I just want to relate these circumstances to show the reader where I first fell and began to be dishonest. This was the first business I had done for myself, and I was handling quite a lot of money, and it was quite a change from working for somebody on a farm sixteen or seventeen hours a day for $12 to $15 a month. As long as I stayed home with my wife and worked in the factory, I was all right, but I thought I would keep a team of horses and haul a milk route and haul away the cheese to the depot, and hire a man or girl to work in the factory to help my wife when I was not there. Then I got to buying the whey at the factory and keeping hogs there and feeding them, and all this took me away from home more and more all the time, and took me to the city a good deal, where I met a different class of people from those I had been used to. I got to drinking some and spending a good deal of money and staying away from home longer than my business required, and I got mixed up in politics some, and to make a long story short, I got to living beyond my means and going in company that I was not able to keep up my end with. The patrons of our factory noticed this and talked a good deal about it, and I kept living a little faster all the time. My credit was good, and if I wanted money I could go to the bank and borrow it.
My wife did not like my being away from home so much, but she made no serious objection, but looked after things the best she could when I was not there. For that part, she would do it better than I, because she understood it better and was more particular, and if I had attended to my business and done my work and saved the money, we would have been all right and could have saved some money. But I could not stand prosperity, and kept good horses and rigs, and lived a pretty fast life and did not deal very honestly with the patrons.
Where I made the greatest mistake of my life was in not telling my wife anything about my business transactions, or very little, and I think this was the cause of our first estrangement. I did not keep this from my dear wife because I did not love her, but I knew if she knew about how I was doing the business she would not stand for it, and would wonder what I was doing with the money. If she asked me about something I did not want to tell her, I would either tell her a falsehood or put her off some other way, and I think the truth began to dawn upon her, and she got so she did not ask me anything much about business matters at all. I thought at the time I was only saving her pain. I knew I was doing wrong, but still kept doing more to cover up what I had done, and so it was I kept on. I did not drink to excess, nor did I seem to spend any great amount of money. We made pretty good money through the summer, but nothing in the winter, and as I kept two or three horses all the time and had to buy everything, the money got away, and after working there four years and selling the factory for about $400 more than we gave for it, I think I was some in debt yet, although most folks thought we had some money.

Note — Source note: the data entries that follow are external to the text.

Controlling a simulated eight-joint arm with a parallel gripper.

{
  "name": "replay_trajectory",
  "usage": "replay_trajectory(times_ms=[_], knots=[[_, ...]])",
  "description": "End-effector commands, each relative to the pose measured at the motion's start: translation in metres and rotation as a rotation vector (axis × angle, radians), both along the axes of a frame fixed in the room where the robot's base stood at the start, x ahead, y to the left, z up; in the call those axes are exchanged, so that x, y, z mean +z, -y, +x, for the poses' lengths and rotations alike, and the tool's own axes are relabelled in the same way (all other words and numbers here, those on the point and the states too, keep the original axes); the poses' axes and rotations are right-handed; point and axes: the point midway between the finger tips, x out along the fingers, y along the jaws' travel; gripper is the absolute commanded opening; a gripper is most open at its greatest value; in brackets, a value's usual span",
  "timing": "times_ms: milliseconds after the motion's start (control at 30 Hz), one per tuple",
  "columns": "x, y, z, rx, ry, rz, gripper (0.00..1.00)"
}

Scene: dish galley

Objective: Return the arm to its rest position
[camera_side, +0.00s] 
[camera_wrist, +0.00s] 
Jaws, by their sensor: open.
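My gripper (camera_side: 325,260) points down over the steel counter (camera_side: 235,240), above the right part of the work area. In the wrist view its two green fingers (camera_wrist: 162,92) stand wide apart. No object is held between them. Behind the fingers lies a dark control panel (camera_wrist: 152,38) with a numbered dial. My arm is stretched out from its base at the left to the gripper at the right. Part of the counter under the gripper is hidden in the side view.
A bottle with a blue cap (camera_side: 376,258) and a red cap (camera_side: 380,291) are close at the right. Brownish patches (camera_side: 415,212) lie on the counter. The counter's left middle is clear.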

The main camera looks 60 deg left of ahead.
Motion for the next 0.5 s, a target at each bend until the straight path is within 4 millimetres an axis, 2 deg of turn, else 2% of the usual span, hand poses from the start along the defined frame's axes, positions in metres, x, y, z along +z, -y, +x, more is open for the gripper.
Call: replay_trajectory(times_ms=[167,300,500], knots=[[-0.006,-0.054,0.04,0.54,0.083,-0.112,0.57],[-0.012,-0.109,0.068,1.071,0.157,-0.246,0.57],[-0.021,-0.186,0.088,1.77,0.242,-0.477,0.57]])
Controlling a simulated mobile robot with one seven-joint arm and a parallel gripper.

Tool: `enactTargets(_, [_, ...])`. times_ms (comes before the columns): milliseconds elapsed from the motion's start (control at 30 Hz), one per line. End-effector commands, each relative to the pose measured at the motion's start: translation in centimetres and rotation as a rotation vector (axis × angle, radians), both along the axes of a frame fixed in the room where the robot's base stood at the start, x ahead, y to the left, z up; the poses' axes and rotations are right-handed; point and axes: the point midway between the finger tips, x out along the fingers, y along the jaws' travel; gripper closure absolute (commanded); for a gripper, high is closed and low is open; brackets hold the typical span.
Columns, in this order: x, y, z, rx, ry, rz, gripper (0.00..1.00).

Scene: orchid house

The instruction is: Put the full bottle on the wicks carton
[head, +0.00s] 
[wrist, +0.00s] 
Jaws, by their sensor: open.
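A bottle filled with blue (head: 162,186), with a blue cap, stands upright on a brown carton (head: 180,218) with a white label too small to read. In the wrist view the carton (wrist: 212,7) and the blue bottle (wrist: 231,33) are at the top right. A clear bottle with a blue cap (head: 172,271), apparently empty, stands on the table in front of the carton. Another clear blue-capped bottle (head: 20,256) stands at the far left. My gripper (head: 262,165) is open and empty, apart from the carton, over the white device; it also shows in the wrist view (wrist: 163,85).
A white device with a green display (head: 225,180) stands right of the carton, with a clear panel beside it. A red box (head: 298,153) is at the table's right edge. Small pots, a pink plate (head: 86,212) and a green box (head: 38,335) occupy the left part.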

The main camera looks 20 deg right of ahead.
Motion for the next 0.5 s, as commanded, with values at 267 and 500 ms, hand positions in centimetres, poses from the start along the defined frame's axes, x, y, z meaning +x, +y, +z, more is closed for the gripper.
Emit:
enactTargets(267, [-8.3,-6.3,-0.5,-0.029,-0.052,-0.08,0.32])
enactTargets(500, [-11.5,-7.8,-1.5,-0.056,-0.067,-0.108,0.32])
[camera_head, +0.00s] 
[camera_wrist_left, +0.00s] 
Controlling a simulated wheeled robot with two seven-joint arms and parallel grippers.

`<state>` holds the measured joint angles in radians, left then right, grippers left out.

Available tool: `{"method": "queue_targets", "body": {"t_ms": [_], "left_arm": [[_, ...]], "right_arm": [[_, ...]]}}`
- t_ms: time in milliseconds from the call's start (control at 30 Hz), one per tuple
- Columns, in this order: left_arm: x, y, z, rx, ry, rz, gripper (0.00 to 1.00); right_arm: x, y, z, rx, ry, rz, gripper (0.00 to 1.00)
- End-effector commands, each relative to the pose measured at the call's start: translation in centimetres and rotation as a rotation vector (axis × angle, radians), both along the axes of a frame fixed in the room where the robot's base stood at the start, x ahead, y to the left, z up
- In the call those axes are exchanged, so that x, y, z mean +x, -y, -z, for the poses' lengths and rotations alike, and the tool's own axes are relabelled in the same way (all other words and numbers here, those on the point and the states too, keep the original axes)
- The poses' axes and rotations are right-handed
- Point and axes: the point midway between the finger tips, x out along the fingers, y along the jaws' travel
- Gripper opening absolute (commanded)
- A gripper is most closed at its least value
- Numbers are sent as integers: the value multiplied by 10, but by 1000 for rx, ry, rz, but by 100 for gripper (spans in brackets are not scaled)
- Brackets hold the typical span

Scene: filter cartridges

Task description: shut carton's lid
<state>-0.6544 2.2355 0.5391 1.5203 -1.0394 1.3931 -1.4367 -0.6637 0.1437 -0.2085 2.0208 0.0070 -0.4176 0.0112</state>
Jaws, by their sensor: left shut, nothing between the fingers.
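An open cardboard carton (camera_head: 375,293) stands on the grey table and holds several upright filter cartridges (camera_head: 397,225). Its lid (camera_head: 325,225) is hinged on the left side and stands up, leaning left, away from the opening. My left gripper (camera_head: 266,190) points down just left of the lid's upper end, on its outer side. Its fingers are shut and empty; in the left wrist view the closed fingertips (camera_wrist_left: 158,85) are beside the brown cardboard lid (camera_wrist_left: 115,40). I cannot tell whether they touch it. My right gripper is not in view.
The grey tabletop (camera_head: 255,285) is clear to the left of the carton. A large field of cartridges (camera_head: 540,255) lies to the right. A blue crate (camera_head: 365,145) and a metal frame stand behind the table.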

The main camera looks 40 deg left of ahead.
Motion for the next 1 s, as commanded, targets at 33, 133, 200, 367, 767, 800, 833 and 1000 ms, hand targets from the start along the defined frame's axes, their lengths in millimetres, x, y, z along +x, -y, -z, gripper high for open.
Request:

The way we came to sell the factory was like this: The patrons began to get dissatisfied, and the treasurer and salesman advised me to sell, and found a buyer for me, and no doubt it was a good thing for me.
We moved from Cramahe the spring of 1892, and went to make cheese for a company at Wooler near my home. There was not as much money in this as we had been making. We had more work to do in the factory, as there was more milk to handle. I was at home more here, and as we were among my own folks I tried to lead a better life. We had an uncle who was a preacher, and we were close to his church and usually went to church. I had many good Christian friends there that gave me good advice and tried to get me to lead a better life, and I did try, but to no purpose. I only tried to keep my wicked life away from my Christian friends, and I would make some excuse to get away from home as often as possible to the city or away hunting and fishing, any place to get away from home and have a little time, as we called it. We stayed there three years, but the people did not like the way I lived, as most all the patrons were Christians, and my actions would get out.
I had some good friends that managed to keep the factory for me three years, but at the end of that time I lost it, and a friend of mine put up the money to buy a factory at Hilton, and I was to manage it and pay him back. That winter I started to build another factory a few miles from the one we bought, and this kept me away from home a good deal that winter. I stopped in a town called Brighton near where I was building the new factory. This was the beginning of my downfall. I boarded there with a man and became infatuated with his wife and she with me.
I finished this factory and moved there about the opening of the cheese-making season. There was a dear little girl born to us this spring, and thus my dear wife was no longer able to look after the cheesemaking as she had formerly done, and I had to depend altogether on hired help. I rented a nice house in town shortly after our dear little girl was born, and lived there. I was away from home most all the time now, and when I was not at the factory I was down-town. Our once happy home had lost all attractions for me now, and my dear wife would often complain and plead with me to stay at home, or at least to come home early. To make a long story short, I lived away beyond my means and was some in debt, and my credit was not so good, and as I neglected to look after the making of the cheese and depended all on hired help, they did not turn out any too good, and my chief prop was not able to look after this as she had formerly done.
But I managed all right until we had to settle up in the fall of 1896, and this woman and I had planned to run away together, and I had to have money to do this. I was all right at Hilton; but at Brighton I had overdrawn my account several hundred dollars and was still in debt, and to cover up some other misrepresentations on the books, I burned the factory I had built and got the insurance. I had taken from $500 to $600 worth of cheese from the storehouse at Brighton and sold it and kept the money. The factory was insured in my name and the cheese in the name of the company. In the fire everything was destroyed, and the account books of the company were destroyed, with the record of my debt in them. I paid up my debts with the insurance money, and had about $400 left, and I left there a month or so afterward, and this woman followed me a short time later and met me in Detroit, Mich., and we went to Nelson, British Columbia. We stayed there and at Pilot Bay, about twenty miles away from there, for three months or so, and I found out that she had written home and her folks knew where she was, and I bought her a ticket, and she went home, and I left there and went to Spokane, Wash. I did not hear from her after that, only in an indirect way. I wrote to a friend of mine about six months afterward. He told me she was living with her husband again and everything was all fixed up. He also told me my wife had written to him and wanted to know if he knew where I was. He said she said some pretty hard things and said he thought it would not be best for me to come back there. I had no notion of going back, and did not let him know where I was.
I was a very miserable man and began to see the great mistake I had made, but did not know how to repair it. I thought my wife would never forgive me, and I made up my mind to begin life over again and forget the past, but alas, that was not so easy to do, but I thought that was all there was left for me to do, and I started in to do it.